What about the Israeli-Palestinian conflict?
The summit will reiterate support for an Arab peace initiative for a land-for-peace deal with Israel that sees the establishment of a Palestinian state. Some language may hint that the peace offer will not last forever, in light of the surge in recent elections of the Israeli right which is less likely to accept compromises with the Palestinians. With a new U.S. administration in place, the Arabs want to look responsible and put the onus on Israelis to act on peace — or risk looking like the bad guys if they do not.
How does Palestinian unity fit into this?
Islamist group Hamas runs the Gaza Strip and the Fatah group of President Mahmoud Abbas controls the West Bank. The United States and its allies back Abbas as the legitimate leader of the Palestinians in both territories and accuse Iran of pushing Hamas to continue armed resistance to Israel and drive hard terms for uniting the Palestinian territories once more under one government, after they split amid street fighting in 2007.

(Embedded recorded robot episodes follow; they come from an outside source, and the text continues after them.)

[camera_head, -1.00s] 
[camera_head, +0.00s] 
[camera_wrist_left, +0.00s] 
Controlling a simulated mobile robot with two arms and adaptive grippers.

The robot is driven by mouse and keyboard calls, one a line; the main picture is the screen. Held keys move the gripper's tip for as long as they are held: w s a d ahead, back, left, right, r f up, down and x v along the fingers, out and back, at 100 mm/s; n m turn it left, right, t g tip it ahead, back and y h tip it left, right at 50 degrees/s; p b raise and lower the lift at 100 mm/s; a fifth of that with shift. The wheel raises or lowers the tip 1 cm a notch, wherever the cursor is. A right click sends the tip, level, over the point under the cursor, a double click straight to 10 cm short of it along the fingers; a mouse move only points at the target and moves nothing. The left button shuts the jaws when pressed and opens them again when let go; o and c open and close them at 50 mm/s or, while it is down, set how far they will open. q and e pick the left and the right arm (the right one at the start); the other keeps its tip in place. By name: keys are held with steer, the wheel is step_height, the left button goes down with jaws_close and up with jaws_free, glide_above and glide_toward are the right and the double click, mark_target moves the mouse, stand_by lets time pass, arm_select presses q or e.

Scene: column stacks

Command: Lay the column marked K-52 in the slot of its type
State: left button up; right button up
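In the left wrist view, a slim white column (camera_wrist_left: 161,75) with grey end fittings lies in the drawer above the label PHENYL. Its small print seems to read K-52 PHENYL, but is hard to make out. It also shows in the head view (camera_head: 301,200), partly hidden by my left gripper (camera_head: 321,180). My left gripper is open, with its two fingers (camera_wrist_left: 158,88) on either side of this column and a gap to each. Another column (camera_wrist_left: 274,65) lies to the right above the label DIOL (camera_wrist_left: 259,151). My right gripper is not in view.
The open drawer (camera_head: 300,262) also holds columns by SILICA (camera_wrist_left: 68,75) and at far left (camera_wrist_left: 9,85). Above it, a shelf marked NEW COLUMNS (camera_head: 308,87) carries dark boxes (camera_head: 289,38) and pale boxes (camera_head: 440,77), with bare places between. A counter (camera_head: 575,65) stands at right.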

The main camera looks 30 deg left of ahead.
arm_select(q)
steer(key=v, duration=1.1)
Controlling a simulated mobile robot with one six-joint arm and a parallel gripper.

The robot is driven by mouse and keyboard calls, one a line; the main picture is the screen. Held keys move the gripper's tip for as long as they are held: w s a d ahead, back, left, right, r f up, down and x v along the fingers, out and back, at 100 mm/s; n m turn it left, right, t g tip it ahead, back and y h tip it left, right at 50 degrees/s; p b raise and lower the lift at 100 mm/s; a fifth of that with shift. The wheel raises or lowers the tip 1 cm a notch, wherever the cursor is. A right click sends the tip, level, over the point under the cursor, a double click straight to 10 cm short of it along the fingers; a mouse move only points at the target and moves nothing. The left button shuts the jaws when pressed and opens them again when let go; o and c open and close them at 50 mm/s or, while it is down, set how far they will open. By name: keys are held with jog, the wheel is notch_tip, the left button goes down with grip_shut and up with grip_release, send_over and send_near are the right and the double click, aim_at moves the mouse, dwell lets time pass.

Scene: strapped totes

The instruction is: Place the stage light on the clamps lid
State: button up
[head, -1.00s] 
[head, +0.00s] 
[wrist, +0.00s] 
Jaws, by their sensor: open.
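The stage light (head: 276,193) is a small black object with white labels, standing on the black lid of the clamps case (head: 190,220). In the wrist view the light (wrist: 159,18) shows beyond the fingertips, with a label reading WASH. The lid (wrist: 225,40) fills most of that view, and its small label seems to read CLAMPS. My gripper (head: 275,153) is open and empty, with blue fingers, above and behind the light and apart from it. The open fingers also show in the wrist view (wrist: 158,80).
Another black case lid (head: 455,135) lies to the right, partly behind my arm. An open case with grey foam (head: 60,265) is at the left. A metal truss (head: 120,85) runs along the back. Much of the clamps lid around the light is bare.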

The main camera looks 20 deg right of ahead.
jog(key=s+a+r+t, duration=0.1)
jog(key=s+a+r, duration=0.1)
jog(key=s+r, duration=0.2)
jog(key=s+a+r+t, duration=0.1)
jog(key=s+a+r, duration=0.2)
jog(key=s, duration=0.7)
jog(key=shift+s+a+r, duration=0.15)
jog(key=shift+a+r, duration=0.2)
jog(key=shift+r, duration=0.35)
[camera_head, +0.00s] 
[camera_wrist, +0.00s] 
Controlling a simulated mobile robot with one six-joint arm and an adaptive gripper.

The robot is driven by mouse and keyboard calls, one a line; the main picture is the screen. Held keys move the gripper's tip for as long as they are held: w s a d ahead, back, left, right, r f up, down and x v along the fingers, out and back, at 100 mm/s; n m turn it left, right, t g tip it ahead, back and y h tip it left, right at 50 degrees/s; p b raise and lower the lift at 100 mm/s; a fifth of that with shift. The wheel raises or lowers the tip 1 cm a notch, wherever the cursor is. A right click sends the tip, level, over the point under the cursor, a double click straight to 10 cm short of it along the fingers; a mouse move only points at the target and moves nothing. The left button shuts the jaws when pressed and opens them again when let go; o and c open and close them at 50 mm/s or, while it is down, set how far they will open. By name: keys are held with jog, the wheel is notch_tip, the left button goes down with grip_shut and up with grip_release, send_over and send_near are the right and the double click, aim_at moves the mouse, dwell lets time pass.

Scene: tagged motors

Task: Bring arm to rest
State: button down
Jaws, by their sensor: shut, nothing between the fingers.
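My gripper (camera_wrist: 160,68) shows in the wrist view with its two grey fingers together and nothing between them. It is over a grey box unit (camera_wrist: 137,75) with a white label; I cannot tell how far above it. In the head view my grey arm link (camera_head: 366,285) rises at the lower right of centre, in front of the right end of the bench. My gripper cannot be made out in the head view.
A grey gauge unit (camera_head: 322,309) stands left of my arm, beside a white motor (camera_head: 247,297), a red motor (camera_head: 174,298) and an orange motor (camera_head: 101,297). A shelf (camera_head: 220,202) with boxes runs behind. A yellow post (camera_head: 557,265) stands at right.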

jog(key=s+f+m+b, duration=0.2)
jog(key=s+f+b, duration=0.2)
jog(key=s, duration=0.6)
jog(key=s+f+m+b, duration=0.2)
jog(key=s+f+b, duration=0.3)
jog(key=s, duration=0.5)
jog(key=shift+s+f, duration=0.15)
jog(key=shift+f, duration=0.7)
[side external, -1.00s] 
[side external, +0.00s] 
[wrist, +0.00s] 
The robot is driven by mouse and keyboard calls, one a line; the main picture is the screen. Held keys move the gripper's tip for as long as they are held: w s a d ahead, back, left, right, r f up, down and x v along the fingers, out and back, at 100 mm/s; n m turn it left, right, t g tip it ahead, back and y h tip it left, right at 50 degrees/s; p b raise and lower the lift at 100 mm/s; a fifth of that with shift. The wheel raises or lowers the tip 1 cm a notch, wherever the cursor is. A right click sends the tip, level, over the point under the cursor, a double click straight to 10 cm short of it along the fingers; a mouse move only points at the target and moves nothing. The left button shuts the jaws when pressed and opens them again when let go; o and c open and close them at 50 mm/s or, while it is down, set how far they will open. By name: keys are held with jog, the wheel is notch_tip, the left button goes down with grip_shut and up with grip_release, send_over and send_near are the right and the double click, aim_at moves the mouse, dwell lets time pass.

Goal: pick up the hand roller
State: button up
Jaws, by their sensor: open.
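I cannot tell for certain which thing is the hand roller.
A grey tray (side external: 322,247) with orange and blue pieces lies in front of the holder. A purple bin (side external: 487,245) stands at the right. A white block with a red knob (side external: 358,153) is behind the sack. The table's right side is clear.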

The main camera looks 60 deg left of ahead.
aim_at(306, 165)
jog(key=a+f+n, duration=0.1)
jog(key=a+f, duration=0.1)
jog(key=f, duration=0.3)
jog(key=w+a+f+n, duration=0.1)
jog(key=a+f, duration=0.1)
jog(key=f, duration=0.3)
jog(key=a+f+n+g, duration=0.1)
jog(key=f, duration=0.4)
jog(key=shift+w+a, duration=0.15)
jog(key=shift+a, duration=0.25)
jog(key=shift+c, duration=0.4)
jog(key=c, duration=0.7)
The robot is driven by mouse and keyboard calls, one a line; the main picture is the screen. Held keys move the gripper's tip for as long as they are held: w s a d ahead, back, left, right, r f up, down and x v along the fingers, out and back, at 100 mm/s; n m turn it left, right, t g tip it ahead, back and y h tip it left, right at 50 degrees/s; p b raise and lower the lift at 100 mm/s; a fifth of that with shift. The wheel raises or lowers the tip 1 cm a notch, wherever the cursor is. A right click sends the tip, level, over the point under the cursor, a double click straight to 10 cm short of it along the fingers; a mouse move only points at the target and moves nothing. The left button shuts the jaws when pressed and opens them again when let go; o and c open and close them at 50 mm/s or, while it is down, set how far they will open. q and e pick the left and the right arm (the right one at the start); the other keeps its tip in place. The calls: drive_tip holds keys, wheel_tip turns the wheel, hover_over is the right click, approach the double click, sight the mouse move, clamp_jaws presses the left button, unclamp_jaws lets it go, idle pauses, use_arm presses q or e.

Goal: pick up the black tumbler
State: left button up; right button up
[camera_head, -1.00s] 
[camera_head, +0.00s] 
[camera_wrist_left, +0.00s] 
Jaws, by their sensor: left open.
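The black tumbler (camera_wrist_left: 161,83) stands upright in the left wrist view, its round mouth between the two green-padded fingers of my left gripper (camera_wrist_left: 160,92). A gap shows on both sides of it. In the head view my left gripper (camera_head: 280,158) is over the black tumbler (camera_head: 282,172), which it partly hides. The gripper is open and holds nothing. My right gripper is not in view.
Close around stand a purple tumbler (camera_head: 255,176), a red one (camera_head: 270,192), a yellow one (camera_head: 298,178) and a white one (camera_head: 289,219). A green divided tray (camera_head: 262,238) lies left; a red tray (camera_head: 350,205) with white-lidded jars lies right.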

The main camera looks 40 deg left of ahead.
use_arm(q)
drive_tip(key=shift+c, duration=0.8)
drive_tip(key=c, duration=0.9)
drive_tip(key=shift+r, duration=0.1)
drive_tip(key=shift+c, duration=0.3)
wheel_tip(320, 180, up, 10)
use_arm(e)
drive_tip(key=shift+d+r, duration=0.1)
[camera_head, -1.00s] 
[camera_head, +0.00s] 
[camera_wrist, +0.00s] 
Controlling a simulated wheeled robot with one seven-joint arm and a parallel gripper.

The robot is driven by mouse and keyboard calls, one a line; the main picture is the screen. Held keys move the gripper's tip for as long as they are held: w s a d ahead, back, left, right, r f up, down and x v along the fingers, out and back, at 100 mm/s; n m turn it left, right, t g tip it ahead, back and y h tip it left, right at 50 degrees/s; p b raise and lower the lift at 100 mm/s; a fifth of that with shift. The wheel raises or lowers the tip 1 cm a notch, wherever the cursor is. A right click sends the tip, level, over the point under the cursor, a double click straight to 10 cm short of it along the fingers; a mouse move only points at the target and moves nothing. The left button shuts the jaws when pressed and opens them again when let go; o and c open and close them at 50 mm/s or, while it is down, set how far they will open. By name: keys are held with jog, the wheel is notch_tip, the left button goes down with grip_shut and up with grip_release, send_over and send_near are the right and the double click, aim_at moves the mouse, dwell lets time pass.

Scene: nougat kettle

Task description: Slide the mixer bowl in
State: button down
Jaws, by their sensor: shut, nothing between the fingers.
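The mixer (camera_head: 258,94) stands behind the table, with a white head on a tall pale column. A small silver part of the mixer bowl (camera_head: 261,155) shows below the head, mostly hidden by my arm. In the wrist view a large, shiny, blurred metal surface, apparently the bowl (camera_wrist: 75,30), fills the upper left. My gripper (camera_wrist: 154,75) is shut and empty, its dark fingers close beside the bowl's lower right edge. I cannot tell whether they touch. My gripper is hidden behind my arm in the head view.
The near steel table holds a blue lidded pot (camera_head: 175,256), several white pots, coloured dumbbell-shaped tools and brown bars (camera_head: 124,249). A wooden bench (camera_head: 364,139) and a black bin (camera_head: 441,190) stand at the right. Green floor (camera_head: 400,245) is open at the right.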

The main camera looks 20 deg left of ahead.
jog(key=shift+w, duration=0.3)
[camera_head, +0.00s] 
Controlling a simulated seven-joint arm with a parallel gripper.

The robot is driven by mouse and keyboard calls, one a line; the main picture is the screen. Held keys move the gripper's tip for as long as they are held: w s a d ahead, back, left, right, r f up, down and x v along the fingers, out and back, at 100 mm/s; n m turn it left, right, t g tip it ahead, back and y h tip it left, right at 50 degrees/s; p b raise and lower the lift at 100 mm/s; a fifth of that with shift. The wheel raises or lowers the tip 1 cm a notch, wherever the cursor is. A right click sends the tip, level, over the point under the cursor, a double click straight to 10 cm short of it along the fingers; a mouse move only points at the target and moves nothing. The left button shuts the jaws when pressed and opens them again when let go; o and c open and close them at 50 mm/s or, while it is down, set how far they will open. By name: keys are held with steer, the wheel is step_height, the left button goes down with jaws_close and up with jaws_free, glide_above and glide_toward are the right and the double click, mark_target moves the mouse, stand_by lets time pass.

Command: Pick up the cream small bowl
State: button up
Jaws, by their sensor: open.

Arab reconciliation will help bring this about then?
It could. Arab League Secretary General Amr Moussa has said there will be a special session on Monday for "Arab disputes". Syria and Qatar, along with non-Arab power Iran, backed Hamas during the Israeli offensive in Gaza, while Egypt and Saudi Arabia blamed Hamas for provoking Israel. The rift exploded spectacularly when the two camps tried to hold rival Arab summits in January. Syria’s President Bashar al-Assad flew to Riyadh this month to help mend fences before the Arab summit in Doha.
So is everything fine now?
Not really. Egyptian leader Hosni Mubarak is apparently not coming to Doha because of bad feelings towards Qatar in particular, though the Saudi king will attend because Saudi Arabia — with its closed political system reliant upon one ruling family and anti-Shi’ism of its guiding religious ideology — is more worried than most about Iran’s power and prestige in the Arab world. Mubarak could still turn up after last minute pleading: it would fit with the theatrical pattern of Arab summits. Both Mubarak and King Abdullah boycotted last year’s gathering in Damascus.
Are Arab summits always this fraught with tension?
Yes, it’s not unusual. Iraq’s occupation of Kuwait in 1990 and the American plan to invade Iraq and bring down Saddam Hussein in 2003 created huge rifts in the Arab world. Plates have been smashed in anger and, as U.S. troops were poised to enter Iraq in 2003, Libyan leader Muammar Gaddafi and the Saudi king, then crown prince, had a verbal spat about who was responsible for making the Arab world an arena for American hegemony. Riyadh even declined to host the summit in 2006. (Writing by Andrew Hammond, editing by Myra MacDonald)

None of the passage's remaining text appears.